● **Request**:
Retype only what runs from the line that contains "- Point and" through the last line of the listing below, both lines included.

● **Source data**:

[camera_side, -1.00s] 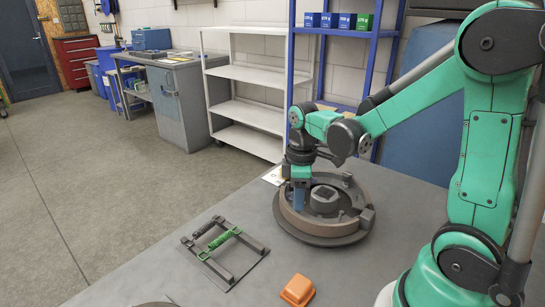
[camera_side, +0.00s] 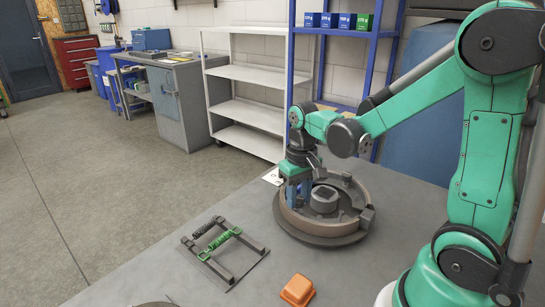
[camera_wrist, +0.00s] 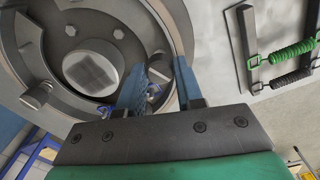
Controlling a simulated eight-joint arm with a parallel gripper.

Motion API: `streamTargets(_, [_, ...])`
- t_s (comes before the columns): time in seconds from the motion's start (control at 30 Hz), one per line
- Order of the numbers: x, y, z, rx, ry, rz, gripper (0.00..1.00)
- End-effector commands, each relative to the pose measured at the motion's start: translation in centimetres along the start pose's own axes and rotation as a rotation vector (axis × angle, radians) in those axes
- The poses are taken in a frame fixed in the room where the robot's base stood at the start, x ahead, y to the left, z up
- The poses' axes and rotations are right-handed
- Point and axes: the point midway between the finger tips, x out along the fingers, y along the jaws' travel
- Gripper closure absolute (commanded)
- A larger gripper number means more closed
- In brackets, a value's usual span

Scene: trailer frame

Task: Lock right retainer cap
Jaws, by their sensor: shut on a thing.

● **Exercise answer**:
- Point and axes: the point midway between the finger tips, x out along the fingers, y along the jaws' travel
- Gripper closure absolute (commanded)
- A larger gripper number means more closed
- In brackets, a value's usual span

Scene: trailer frame

Task: Lock right retainer cap
Jaws, by their sensor: shut on a thing.

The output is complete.